SimBa Mar 31, 2026 09:13 PM

I'll take whatever advice you have haha. I actually watched your video on burnouts and realized why you mentioned using 2nd shortly after I pegged redline in 1st. I assume more wheel speed also means more heat.

Interesting point on the full tank. I figured less weight would be better but I hadn't considered weight over the rear axle. I probably need to launch 1-2000 RPM higher to actually get the tires spinning.

Firebird has 100 MPH and 110 MPH stickers depending on the speeds you hit, so the wing will probably come off next time, because I like stickers.

Let me know if you ever find yourself up north.

curly Mar 31, 2026 11:22 PM

That's pretty typical of a Miata build, except for SofH of course. I have 330hp dyno'd HP, I've been 3-4 times, and was super happy to hit 12s. 12.971 to be exact. The rest is tires, gearing, suspension, and a lotta practice. Those first three I'm not too keen on changing just for 11 seconds of racing, so I'm happy where I ended up.

Fireindc Mar 31, 2026 11:27 PM

108mph is def solid 12s territory if you can figure out the rest of the setup and driving. Road race setup miatas are pretty bad for drag racing though, honestly not bad!

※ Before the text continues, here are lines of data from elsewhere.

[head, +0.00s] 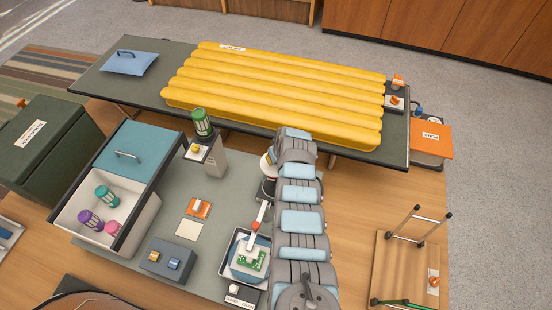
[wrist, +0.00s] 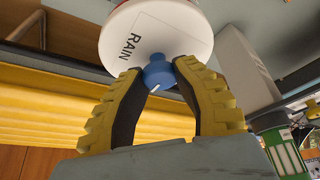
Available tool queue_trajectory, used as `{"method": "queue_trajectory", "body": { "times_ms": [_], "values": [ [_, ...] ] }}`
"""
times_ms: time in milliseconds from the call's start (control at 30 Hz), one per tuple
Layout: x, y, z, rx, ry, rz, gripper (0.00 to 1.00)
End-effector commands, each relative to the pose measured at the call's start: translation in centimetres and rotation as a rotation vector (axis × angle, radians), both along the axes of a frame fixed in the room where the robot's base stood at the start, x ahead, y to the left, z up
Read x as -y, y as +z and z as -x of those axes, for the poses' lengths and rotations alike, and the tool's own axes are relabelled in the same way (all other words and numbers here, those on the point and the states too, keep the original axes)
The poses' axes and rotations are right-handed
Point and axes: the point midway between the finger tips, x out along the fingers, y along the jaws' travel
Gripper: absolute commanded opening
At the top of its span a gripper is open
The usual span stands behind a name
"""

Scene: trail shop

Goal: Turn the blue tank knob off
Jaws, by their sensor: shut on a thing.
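In the wrist view the blue knob (wrist: 157,73) sits on the underside or front of a round white tank face (wrist: 150,28) with a red rim and the word RAIN. My gripper (wrist: 158,72) has yellow ribbed fingers with dark pads, closed on the knob from both sides. A white mark shows on the knob. In the head view part of the white tank (head: 266,164) shows left of my arm, which hides the knob and fingers.
A yellow air mattress (head: 270,95) lies on the dark table behind. A green-lidded bottle (head: 201,122) stands on a grey post left of my arm. A cooler (head: 125,150) with several bottles is further left.

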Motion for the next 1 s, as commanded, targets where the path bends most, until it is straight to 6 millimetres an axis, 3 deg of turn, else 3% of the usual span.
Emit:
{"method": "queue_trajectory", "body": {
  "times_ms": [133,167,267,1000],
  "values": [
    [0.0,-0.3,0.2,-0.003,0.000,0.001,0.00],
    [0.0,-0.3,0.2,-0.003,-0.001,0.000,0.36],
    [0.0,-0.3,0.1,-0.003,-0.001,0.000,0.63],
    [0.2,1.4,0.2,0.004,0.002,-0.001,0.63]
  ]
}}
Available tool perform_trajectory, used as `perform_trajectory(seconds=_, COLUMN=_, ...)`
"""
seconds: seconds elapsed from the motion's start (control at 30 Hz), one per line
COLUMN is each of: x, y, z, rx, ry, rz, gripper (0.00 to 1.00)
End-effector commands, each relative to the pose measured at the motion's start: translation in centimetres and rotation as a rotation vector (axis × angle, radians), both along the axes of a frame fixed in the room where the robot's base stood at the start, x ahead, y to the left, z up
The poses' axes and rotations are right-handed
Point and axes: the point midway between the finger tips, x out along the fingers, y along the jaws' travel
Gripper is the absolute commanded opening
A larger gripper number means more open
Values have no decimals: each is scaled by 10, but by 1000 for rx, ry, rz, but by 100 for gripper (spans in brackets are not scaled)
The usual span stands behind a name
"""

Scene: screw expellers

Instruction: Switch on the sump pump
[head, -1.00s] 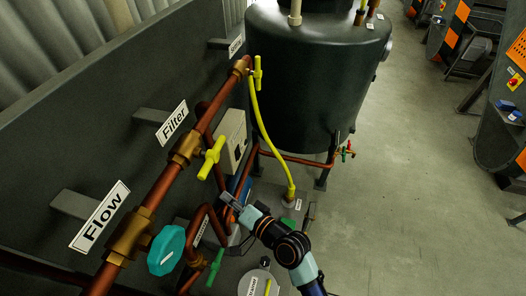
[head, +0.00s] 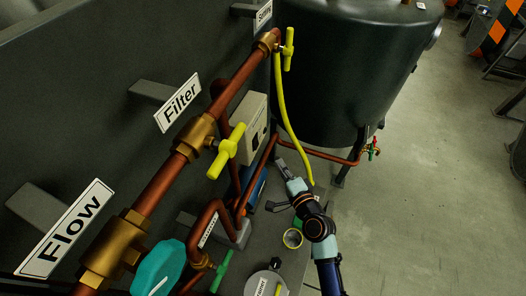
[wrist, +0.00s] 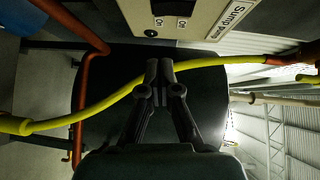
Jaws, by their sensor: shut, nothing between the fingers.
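The sump pump control box (head: 248,125) is a beige box on the wall side, below the filter valve pipe. Its face shows in the wrist view (wrist: 205,18) with a "Sump pump" label, "On" lettering and a dark switch (wrist: 168,6) cut off by the top edge. A small black round part sits beside the lettering. My gripper (head: 281,163) is to the right of and below the box in the head view, apart from it. In the wrist view my gripper (wrist: 159,66) is shut and empty, with its tips just short of the box's edge in the picture.
A yellow hose (head: 284,105) hangs beside my gripper and crosses behind its fingers in the wrist view (wrist: 205,62). Copper pipes (head: 325,156) run near the box. A yellow valve handle (head: 227,150) juts out. A large dark tank (head: 345,75) stands behind.

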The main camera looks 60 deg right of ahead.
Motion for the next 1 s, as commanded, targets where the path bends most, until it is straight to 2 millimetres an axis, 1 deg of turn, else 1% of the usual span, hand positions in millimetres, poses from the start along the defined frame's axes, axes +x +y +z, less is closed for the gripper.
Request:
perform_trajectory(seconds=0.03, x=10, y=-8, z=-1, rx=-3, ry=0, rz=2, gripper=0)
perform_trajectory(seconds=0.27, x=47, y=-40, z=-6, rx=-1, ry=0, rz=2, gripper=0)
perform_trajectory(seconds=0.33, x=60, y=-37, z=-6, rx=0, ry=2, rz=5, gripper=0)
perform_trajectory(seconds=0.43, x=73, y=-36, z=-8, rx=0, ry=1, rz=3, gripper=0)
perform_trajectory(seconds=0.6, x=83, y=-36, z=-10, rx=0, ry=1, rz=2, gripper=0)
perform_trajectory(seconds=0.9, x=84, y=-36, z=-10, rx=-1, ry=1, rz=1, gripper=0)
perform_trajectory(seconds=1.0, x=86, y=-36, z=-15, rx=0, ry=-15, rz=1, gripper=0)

SimBa Apr 1, 2026 12:47 AM

I'll hopefully go another couple times this season and break into the 12's. If nothing else I want that 110 MPH sticker.

Pretty happy with some progress I made tonight. A while back I grabbed a cheap (around $20) ESP32 board with a display attached to it. The idea was to make a gauge similar to the CanChecked or Link Can gauges. I pulled some libraries, wrote a few classes and such, but after wiring in a buck converter and a CAN transceiver I never had much success. I think it was the classic mentality of "do all the prototyping and development, and then test the final product".

So today I ripped things apart and got them back on the breadboard, simplified the code and plugged into one of the CAN headers on the Link. Sure enough, with a bit of tinkering I was able to get some values popping up on the screen.

https://cimg7.ibsrv.net/gimg/www.mia...7f962ff57b.jpg
https://cimg6.ibsrv.net/gimg/www.mia...257a09e5a1.jpg


My older code, which was just spoofing sensor values, was much cleaner. I also had some red, yellow and green LED's set up to indicate warnings and errors. Regardless, I'm pretty happy to have a value on the display. Assuming everything is working correctly, I was able to pull IAT, CLT and Oil temp tonight. I wasn't able to get fuel level.

At this point I should be able to slowly add my existing code back in and figure out where the issues are. Eventually, I'd like to 3d print an enclosure for this and mount it on the steering column cover. With the ESP32, CAN transceiver, buck converter and a 3D printed housing, I think this will end up costing around $50. Not bad when a CANChecked is around $300?

ETA - I already am able to monitor most of this using CAN output on the Link to a wireless OBD2 dongle and my phone as a display, but I'd rather have a solution that's integrated into the car and doesn't require my phone being mounted to the dash and loading up an app. Even with a good suction cup mount, I worry about it falling off at an inopportune moment.